▶ **WHAT THE TASK REQUIRES**:
Start at the line containing "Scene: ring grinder" and stop at the line containing "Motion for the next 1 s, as"; copy those lines exactly, both ends included, and no others.

▶ **DATA EXTRACT**:
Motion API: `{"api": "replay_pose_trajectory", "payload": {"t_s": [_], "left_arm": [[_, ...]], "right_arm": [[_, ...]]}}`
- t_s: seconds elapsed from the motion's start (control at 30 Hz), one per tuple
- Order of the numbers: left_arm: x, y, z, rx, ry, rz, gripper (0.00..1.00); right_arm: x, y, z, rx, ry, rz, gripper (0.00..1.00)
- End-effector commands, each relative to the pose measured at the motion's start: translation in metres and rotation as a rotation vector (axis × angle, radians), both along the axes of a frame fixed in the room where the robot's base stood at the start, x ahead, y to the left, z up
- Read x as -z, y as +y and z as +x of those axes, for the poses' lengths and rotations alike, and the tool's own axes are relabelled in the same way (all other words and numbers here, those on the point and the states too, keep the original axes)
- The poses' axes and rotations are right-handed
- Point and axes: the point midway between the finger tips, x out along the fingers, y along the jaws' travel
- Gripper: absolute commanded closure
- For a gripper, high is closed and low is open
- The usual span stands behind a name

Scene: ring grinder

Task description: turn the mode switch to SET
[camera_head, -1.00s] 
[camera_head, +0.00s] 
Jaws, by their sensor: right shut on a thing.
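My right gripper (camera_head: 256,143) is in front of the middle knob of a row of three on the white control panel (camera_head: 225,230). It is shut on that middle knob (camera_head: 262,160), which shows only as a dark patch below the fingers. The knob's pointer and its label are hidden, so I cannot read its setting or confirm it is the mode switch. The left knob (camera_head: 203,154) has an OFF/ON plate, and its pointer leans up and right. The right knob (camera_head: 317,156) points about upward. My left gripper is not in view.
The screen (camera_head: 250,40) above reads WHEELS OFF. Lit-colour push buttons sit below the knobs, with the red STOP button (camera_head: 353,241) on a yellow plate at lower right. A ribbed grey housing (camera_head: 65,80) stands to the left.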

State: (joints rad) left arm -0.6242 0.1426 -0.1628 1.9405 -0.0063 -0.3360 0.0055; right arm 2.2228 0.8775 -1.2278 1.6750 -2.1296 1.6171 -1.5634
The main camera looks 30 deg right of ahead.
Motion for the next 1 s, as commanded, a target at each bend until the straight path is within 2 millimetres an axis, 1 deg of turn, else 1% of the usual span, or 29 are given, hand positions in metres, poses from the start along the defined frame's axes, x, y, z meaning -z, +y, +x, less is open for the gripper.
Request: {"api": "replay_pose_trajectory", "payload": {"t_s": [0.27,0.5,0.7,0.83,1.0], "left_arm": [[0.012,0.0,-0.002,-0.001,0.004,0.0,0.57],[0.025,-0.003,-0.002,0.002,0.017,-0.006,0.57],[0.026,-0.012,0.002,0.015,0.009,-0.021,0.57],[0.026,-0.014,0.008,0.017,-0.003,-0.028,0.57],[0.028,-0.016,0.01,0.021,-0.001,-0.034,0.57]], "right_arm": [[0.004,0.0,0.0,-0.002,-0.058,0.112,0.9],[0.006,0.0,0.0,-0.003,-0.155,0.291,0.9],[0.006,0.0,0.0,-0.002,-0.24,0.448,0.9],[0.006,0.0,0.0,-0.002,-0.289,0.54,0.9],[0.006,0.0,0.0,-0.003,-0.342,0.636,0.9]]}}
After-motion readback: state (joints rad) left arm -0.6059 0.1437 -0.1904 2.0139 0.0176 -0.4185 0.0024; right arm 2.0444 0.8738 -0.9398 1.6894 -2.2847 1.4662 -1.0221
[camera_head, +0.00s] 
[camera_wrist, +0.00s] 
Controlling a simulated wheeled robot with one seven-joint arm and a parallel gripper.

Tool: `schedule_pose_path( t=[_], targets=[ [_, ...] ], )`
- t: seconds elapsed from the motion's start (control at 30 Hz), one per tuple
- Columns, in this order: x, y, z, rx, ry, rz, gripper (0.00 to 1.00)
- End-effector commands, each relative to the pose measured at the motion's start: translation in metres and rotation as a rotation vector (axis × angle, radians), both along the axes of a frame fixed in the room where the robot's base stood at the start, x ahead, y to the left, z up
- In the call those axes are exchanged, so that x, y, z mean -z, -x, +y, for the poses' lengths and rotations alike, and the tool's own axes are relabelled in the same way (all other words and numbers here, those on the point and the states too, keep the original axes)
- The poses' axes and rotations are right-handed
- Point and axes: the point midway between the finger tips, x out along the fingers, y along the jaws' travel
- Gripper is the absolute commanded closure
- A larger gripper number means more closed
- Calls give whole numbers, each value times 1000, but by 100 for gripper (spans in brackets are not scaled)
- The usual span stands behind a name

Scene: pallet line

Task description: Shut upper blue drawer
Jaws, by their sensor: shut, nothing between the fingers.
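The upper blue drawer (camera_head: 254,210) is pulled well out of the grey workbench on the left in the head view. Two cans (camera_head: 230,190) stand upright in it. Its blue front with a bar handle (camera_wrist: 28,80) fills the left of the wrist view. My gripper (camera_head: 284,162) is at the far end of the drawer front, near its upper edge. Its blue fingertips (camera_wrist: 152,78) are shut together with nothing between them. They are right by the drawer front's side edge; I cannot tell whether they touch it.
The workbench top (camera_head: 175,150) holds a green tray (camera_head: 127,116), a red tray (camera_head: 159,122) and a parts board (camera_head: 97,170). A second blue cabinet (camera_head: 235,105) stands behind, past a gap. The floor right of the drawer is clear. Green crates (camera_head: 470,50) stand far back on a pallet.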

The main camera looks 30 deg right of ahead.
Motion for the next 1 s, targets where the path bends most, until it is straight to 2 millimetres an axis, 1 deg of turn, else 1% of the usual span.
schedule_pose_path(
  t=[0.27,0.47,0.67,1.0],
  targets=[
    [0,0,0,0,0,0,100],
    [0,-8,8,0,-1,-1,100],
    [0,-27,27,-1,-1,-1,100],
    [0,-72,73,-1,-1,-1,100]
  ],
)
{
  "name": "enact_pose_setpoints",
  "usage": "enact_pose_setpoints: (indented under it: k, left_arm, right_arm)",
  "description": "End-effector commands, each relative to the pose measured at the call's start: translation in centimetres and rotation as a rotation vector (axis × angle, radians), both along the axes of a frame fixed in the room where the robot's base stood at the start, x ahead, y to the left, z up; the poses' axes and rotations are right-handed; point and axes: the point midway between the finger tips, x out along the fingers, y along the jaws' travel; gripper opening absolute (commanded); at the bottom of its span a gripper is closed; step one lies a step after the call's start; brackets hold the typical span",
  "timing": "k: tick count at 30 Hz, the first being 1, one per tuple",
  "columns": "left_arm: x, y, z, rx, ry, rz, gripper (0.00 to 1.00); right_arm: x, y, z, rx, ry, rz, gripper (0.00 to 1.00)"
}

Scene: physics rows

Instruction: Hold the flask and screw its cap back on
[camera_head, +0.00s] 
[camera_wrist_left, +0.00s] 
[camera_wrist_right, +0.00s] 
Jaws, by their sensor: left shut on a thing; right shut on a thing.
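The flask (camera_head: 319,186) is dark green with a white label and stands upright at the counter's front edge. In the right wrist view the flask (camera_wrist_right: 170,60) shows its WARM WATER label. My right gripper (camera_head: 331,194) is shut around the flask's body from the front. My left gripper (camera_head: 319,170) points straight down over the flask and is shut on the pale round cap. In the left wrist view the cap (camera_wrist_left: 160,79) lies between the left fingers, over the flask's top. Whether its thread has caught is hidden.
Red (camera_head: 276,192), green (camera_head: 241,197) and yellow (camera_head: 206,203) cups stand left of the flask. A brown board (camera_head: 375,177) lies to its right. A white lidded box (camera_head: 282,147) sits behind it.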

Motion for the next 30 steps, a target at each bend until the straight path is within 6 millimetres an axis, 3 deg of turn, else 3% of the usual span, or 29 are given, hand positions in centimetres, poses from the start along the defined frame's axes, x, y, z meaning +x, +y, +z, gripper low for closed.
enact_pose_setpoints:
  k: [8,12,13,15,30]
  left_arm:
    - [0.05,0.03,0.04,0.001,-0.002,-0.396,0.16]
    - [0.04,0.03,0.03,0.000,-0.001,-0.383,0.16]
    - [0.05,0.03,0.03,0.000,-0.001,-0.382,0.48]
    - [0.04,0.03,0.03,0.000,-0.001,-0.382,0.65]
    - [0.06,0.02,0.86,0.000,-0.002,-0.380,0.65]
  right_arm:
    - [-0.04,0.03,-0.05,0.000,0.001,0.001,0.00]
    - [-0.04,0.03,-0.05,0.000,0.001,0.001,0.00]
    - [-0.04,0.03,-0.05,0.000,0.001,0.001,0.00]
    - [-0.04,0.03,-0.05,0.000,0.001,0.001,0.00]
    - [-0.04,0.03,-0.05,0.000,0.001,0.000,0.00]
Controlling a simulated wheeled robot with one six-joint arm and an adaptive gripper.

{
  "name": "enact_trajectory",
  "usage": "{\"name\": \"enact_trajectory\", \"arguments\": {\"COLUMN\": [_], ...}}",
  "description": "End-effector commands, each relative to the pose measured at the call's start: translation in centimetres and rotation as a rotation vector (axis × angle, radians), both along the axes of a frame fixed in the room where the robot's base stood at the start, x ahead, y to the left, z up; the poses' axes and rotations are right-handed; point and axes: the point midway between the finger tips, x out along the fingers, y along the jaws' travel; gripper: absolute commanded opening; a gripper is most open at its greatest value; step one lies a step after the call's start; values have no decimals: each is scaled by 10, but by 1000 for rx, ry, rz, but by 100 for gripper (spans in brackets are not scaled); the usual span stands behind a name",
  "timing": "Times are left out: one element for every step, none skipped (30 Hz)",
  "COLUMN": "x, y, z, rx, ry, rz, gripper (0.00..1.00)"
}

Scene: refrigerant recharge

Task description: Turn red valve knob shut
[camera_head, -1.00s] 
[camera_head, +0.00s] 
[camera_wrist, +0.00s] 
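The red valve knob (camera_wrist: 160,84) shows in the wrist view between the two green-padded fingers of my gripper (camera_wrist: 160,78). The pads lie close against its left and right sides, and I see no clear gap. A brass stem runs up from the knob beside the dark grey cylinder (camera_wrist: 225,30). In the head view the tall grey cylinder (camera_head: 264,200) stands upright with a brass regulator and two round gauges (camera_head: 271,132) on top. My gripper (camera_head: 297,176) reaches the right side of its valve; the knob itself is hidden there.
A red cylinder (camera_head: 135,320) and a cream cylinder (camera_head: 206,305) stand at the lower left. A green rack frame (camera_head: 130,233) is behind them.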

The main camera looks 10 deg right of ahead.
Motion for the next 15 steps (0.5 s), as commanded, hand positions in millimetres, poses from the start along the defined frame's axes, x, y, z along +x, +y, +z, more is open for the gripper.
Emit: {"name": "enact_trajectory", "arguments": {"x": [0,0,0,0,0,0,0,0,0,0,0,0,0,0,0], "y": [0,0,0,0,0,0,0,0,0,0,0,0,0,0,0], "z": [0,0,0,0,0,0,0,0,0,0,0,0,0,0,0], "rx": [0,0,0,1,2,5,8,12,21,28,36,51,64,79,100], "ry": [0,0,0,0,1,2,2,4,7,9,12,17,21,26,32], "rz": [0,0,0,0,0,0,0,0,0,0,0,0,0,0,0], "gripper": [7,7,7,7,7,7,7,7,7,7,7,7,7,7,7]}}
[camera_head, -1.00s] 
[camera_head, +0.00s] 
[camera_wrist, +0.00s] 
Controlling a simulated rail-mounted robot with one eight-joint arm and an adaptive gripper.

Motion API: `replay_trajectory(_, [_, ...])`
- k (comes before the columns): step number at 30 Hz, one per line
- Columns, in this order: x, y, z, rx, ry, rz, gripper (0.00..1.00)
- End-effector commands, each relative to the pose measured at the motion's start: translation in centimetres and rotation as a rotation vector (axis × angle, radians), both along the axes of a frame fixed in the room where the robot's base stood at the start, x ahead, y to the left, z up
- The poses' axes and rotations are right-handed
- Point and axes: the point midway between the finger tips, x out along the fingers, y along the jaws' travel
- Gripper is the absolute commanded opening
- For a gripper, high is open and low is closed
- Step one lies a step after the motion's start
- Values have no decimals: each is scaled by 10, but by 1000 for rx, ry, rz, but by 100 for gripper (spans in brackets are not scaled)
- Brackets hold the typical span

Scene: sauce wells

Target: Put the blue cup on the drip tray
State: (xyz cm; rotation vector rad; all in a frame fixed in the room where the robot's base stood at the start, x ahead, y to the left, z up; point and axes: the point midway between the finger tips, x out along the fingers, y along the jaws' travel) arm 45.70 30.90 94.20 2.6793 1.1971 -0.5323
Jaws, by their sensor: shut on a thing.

▶ **FINISHED ANSWER**:
Scene: ring grinder

Task description: turn the mode switch to SET
[camera_head, -1.00s] 
[camera_head, +0.00s] 
Jaws, by their sensor: right shut on a thing.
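My right gripper (camera_head: 256,143) is in front of the middle knob of a row of three on the white control panel (camera_head: 225,230). It is shut on that middle knob (camera_head: 262,160), which shows only as a dark patch below the fingers. The knob's pointer and its label are hidden, so I cannot read its setting or confirm it is the mode switch. The left knob (camera_head: 203,154) has an OFF/ON plate, and its pointer leans up and right. The right knob (camera_head: 317,156) points about upward. My left gripper is not in view.
The screen (camera_head: 250,40) above reads WHEELS OFF. Lit-colour push buttons sit below the knobs, with the red STOP button (camera_head: 353,241) on a yellow plate at lower right. A ribbed grey housing (camera_head: 65,80) stands to the left.

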State: (joints rad) left arm -0.6242 0.1426 -0.1628 1.9405 -0.0063 -0.3360 0.0055; right arm 2.2228 0.8775 -1.2278 1.6750 -2.1296 1.6171 -1.5634
The main camera looks 30 deg right of ahead.
Motion for the next 1 s, as commanded, a target at each bend until the straight path is within 2 millimetres an axis, 1 deg of turn, else 1% of the usual span, or 29 are given, hand positions in metres, poses from the start along the defined frame's axes, x, y, z meaning -z, +y, +x, less is open for the gripper.

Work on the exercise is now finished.